Tool calls from robot episodes:
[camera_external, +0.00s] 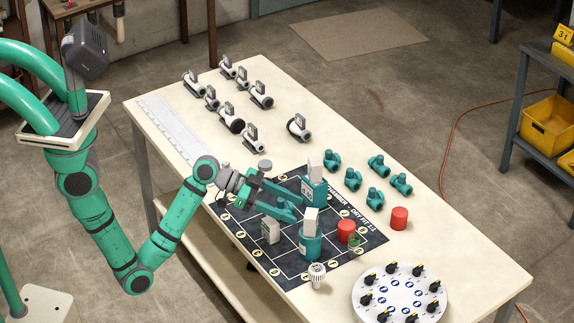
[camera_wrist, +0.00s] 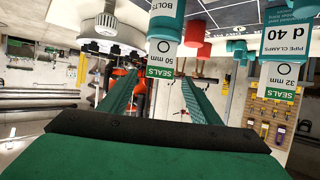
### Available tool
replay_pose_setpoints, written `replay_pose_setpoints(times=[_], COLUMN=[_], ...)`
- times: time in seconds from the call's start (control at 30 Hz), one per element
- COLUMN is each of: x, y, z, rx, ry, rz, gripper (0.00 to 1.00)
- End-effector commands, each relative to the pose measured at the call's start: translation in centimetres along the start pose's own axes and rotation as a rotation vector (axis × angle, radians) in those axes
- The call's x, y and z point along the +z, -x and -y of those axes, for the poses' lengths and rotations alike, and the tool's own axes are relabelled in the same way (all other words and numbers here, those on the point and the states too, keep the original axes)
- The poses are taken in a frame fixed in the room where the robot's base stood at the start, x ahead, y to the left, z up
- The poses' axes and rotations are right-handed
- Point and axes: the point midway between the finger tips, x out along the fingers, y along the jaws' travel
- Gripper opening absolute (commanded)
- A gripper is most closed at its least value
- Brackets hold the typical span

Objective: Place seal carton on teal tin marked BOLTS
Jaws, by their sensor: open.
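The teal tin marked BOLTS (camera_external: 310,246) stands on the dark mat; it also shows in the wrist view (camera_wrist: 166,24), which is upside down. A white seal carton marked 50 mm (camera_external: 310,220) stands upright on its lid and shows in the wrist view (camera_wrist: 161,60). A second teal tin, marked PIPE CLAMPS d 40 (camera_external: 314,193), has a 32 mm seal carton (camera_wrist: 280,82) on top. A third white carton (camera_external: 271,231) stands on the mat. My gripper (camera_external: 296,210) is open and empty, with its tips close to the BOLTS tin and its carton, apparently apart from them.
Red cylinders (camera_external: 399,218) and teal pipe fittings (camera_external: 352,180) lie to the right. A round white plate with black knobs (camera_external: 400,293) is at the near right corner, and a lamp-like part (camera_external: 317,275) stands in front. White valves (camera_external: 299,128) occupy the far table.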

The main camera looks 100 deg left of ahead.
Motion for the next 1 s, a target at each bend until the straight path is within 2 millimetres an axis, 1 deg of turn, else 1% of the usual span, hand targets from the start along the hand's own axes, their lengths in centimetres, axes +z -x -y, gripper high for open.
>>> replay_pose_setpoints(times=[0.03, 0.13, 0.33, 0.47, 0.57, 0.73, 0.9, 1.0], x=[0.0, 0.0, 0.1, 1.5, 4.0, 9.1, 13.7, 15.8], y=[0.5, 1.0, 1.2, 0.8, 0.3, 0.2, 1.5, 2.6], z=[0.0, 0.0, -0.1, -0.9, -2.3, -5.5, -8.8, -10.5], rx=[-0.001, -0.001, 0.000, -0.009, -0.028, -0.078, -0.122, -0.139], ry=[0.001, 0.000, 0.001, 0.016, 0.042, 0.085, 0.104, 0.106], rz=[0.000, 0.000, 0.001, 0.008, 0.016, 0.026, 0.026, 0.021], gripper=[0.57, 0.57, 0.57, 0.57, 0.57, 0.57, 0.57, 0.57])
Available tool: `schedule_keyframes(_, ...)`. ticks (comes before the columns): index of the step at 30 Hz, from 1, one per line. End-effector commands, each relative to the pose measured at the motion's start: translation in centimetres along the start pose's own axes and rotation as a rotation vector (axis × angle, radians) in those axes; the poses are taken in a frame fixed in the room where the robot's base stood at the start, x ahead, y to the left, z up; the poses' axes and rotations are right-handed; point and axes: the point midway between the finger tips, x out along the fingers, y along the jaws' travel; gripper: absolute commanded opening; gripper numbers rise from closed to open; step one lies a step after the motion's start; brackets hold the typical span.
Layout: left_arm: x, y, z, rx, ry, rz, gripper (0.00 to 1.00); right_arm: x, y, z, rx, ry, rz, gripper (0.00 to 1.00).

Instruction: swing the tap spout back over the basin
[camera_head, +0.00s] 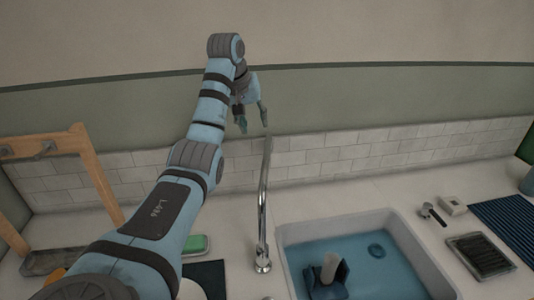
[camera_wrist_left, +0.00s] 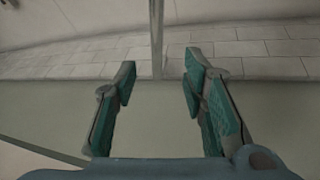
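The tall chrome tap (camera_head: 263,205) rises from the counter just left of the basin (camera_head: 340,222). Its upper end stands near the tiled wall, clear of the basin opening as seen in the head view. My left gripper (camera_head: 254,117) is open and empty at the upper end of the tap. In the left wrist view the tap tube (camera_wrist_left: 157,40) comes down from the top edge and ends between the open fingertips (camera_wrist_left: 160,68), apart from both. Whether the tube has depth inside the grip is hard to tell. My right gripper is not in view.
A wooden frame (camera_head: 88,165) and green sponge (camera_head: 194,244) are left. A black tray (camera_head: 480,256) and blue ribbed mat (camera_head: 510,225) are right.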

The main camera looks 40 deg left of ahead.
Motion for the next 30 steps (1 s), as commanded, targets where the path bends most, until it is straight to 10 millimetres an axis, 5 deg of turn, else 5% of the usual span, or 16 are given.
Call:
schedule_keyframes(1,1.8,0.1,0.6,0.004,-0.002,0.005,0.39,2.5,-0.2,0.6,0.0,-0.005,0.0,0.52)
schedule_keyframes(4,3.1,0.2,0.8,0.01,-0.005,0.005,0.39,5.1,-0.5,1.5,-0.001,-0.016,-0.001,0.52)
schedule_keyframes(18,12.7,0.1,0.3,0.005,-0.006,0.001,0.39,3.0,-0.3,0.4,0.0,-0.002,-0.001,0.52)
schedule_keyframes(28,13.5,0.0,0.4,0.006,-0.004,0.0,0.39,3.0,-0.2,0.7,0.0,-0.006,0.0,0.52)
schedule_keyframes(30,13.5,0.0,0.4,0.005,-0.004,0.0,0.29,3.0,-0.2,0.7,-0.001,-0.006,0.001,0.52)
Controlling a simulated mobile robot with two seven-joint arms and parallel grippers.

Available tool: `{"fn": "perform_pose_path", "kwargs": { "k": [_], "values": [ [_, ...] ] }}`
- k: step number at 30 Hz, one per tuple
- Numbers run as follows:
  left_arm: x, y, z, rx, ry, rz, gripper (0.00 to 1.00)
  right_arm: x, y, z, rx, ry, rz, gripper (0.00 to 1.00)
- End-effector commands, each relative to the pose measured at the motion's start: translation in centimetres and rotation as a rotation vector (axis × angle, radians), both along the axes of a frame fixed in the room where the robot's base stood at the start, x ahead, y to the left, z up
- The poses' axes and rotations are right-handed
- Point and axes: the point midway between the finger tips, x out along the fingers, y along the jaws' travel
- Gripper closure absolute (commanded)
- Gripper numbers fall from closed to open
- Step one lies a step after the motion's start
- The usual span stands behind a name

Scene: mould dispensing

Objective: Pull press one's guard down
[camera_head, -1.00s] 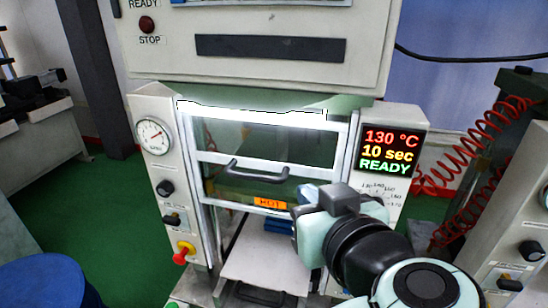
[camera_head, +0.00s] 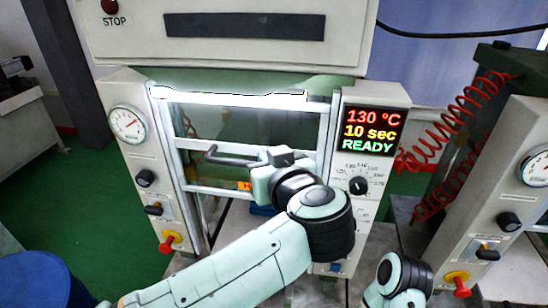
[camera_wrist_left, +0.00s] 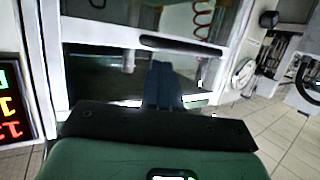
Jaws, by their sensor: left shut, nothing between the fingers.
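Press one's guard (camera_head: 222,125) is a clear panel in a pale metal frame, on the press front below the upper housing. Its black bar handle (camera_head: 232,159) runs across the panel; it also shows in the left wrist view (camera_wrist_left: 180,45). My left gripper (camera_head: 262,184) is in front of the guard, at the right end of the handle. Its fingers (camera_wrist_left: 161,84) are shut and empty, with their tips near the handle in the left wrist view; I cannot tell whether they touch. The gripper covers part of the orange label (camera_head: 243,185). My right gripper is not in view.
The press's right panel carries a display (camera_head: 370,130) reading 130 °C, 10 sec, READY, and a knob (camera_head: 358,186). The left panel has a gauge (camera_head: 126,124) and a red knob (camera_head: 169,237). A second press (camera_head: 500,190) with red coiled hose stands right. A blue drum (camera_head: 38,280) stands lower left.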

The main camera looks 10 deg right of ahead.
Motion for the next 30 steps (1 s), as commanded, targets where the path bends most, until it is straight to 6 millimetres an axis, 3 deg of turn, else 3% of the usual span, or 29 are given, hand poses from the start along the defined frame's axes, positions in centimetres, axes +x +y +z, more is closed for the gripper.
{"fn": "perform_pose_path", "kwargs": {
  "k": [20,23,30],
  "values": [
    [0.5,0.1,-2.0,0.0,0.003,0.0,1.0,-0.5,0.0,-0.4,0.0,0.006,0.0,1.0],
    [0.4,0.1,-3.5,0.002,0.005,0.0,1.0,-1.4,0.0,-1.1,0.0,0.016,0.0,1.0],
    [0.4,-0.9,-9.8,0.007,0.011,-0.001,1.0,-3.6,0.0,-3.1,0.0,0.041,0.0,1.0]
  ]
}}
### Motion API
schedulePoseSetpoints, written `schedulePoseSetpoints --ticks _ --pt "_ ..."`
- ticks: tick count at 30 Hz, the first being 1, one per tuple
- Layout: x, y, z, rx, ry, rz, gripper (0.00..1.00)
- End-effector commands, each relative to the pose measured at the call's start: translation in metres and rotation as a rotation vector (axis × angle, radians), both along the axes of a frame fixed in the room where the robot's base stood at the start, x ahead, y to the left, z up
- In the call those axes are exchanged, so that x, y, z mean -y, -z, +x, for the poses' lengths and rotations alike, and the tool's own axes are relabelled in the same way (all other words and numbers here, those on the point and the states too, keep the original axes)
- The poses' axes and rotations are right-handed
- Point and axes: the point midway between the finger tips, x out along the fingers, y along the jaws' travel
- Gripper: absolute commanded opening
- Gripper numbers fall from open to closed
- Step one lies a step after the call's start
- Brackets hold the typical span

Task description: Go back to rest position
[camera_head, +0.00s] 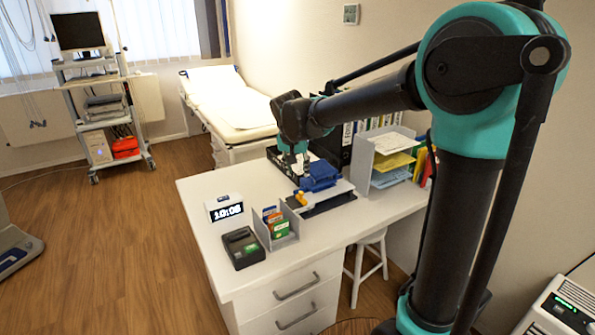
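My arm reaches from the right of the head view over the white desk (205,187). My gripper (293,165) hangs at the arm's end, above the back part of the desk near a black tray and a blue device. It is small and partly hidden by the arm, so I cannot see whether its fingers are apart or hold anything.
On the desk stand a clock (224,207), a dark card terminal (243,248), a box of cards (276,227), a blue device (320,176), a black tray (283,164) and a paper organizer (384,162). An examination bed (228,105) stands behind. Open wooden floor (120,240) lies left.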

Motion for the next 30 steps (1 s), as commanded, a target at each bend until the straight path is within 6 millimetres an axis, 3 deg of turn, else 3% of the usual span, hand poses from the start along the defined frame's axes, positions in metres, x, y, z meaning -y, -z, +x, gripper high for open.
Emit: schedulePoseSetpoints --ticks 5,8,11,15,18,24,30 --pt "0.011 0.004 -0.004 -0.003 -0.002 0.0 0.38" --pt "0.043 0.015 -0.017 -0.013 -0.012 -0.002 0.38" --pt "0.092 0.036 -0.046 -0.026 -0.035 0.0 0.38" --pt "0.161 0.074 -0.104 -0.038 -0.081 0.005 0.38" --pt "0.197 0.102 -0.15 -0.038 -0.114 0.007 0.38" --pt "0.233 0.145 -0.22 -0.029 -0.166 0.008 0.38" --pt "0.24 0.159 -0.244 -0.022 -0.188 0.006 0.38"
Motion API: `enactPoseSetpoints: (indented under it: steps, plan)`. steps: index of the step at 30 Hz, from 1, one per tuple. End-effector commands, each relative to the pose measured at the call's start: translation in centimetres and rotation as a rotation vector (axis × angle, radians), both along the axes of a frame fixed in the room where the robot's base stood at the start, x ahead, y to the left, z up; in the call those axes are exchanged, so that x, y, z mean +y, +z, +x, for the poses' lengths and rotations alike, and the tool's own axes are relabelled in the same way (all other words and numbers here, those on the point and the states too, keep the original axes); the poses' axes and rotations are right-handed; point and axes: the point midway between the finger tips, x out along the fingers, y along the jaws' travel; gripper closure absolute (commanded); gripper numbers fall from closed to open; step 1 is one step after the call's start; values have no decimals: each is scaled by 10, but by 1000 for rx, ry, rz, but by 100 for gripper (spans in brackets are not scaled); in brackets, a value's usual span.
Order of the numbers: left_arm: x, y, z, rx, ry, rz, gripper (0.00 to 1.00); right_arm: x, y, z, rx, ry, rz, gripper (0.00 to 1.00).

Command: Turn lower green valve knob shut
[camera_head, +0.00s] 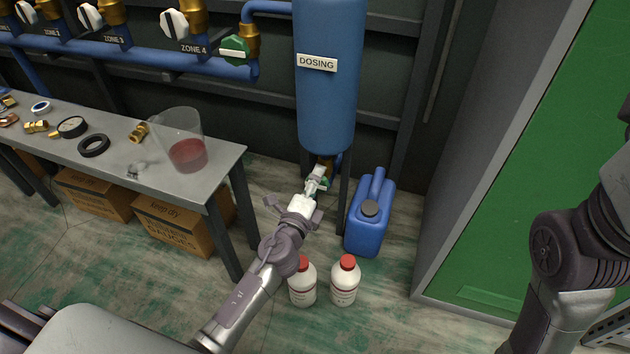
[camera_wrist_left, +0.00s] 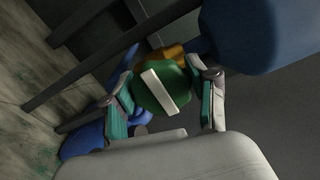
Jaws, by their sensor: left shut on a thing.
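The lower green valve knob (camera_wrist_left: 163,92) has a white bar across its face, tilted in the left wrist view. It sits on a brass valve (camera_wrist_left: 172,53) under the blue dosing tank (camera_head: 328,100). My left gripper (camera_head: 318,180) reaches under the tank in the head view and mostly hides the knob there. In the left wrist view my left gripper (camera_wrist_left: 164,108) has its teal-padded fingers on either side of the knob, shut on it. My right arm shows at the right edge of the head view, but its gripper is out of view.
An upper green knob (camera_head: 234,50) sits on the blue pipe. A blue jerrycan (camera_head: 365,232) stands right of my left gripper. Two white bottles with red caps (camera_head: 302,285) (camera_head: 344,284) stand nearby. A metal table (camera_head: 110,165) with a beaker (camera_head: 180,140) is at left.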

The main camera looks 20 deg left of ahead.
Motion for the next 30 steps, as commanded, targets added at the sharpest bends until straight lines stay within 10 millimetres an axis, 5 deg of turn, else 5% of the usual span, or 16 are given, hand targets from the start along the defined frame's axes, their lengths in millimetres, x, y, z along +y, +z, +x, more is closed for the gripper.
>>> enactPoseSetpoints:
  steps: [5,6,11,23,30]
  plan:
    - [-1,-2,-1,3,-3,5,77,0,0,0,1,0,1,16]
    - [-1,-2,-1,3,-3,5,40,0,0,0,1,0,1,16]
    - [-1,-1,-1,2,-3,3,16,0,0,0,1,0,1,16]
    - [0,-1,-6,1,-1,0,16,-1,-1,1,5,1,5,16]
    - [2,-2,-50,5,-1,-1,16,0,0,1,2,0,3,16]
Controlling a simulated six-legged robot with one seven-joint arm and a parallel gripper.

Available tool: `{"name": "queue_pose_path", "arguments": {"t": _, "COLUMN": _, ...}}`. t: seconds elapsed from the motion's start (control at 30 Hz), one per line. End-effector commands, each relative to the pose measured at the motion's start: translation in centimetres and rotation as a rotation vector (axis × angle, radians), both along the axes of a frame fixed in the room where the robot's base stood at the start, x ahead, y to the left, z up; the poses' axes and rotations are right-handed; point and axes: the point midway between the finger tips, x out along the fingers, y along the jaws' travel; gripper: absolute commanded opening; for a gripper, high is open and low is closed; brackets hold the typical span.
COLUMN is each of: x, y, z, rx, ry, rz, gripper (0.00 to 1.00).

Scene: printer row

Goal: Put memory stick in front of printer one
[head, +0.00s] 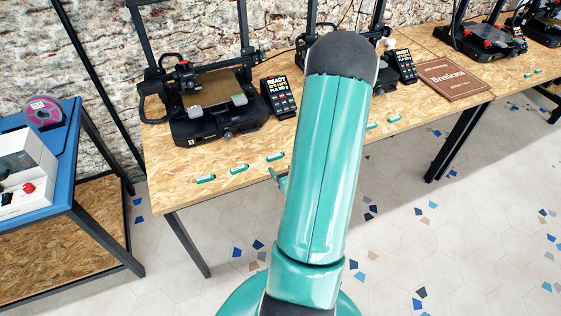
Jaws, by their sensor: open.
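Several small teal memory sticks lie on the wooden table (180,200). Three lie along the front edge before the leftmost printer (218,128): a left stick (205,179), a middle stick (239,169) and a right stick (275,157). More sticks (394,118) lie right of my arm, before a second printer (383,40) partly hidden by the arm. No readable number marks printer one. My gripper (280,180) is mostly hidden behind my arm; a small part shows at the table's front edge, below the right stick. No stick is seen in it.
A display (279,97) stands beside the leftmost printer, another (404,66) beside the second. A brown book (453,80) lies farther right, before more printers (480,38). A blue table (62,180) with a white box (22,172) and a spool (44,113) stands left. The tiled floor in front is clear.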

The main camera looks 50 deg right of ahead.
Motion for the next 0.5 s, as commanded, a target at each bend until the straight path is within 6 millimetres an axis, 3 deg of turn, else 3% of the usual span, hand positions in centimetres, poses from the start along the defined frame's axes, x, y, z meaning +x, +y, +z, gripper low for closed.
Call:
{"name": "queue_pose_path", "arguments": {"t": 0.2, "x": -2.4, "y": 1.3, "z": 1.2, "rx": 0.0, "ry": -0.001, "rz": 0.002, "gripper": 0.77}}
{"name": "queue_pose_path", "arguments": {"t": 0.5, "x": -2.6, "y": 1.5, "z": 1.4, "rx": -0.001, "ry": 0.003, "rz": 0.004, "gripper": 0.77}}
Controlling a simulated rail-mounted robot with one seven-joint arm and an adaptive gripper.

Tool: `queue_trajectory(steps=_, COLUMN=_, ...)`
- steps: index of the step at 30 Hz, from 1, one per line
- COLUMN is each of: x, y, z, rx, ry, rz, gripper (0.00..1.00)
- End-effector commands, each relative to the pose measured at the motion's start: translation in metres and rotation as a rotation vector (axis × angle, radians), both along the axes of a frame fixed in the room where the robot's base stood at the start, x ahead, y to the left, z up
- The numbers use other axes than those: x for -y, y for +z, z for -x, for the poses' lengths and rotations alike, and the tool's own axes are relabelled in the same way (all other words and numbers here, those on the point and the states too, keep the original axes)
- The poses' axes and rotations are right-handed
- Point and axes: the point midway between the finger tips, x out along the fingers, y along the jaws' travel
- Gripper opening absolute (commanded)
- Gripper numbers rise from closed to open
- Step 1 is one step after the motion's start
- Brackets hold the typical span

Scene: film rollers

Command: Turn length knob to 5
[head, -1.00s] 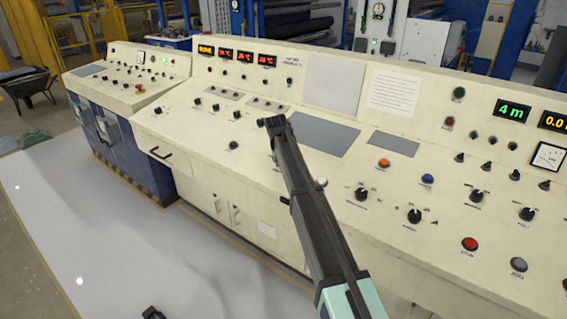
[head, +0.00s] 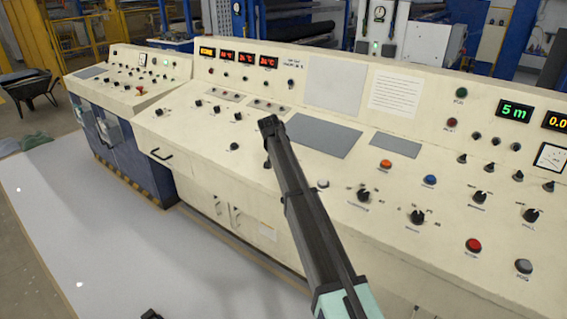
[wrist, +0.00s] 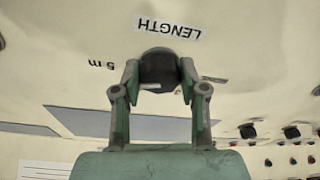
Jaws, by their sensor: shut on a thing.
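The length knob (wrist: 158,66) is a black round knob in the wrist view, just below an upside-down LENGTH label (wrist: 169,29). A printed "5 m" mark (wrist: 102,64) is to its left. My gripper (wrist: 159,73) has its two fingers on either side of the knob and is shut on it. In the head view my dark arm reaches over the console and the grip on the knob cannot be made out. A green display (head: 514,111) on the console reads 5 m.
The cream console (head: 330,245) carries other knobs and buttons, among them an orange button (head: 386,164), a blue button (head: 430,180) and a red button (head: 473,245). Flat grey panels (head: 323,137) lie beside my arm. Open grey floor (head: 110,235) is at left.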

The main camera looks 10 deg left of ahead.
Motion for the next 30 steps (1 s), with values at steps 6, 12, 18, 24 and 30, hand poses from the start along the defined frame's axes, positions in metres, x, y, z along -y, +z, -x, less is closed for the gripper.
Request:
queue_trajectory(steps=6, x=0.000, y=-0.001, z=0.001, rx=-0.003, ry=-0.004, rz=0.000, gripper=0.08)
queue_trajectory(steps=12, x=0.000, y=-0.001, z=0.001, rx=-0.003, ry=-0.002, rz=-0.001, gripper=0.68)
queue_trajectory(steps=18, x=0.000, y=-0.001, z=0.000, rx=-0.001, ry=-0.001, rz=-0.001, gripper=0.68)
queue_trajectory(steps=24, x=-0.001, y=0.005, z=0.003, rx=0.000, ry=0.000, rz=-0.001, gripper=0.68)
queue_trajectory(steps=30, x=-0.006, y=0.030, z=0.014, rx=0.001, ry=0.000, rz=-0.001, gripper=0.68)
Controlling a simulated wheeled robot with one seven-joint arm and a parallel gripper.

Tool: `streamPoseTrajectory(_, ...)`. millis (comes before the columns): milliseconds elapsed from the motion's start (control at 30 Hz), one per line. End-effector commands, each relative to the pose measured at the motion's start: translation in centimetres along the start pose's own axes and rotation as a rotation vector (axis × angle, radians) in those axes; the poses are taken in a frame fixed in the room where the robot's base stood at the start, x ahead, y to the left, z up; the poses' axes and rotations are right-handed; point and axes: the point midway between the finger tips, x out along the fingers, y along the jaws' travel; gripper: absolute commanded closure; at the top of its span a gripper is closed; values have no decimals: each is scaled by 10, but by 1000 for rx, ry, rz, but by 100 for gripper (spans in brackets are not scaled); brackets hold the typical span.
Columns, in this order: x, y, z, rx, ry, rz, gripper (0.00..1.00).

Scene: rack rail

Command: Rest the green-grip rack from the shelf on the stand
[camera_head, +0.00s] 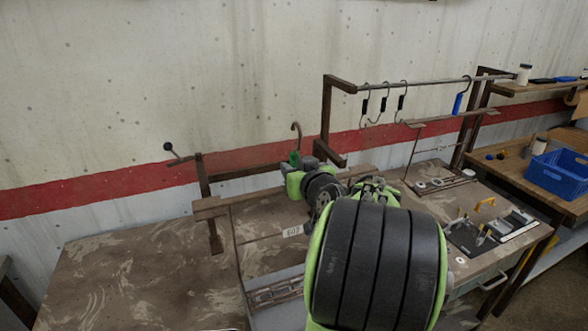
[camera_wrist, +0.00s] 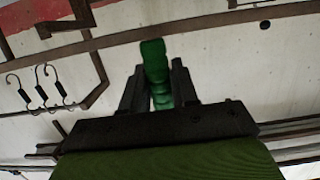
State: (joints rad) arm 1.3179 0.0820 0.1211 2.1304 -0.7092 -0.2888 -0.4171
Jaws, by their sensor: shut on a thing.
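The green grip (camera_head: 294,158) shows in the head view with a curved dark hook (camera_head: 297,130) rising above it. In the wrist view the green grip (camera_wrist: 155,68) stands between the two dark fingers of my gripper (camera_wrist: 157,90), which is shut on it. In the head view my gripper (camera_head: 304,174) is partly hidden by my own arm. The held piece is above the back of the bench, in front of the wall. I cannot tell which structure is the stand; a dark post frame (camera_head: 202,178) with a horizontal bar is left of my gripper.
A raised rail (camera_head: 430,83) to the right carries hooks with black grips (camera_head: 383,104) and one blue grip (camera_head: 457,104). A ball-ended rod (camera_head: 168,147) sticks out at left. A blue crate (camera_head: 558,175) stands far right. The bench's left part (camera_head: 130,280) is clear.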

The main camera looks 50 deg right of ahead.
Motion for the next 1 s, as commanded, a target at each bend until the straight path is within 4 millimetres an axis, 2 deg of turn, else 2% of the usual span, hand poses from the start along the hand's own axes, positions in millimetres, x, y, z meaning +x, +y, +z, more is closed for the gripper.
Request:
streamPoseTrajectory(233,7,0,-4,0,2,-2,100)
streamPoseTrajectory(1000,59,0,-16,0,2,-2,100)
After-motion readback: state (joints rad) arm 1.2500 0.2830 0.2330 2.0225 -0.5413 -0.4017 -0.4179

→ **TASK TO COMPLETE**
Print, exactly as written, the lines above from the first one to the one containing "Objective: Place seal". Leave out pictures.

→ **CORRECT ANSWER**
[camera_external, +0.00s] 
[camera_wrist, +0.00s] 
### Available tool
replay_pose_setpoints, written `replay_pose_setpoints(times=[_], COLUMN=[_], ...)`
- times: time in seconds from the call's start (control at 30 Hz), one per element
- COLUMN is each of: x, y, z, rx, ry, rz, gripper (0.00 to 1.00)
- End-effector commands, each relative to the pose measured at the call's start: translation in centimetres along the start pose's own axes and rotation as a rotation vector (axis × angle, radians) in those axes
- The call's x, y and z point along the +z, -x and -y of those axes, for the poses' lengths and rotations alike, and the tool's own axes are relabelled in the same way (all other words and numbers here, those on the point and the states too, keep the original axes)
- The poses are taken in a frame fixed in the room where the robot's base stood at the start, x ahead, y to the left, z up
- The poses' axes and rotations are right-handed
- Point and axes: the point midway between the finger tips, x out along the fingers, y along the jaws' travel
- Gripper opening absolute (commanded)
- A gripper is most closed at its least value
- Brackets hold the typical span

Objective: Place seal carton on teal tin marked BOLTS

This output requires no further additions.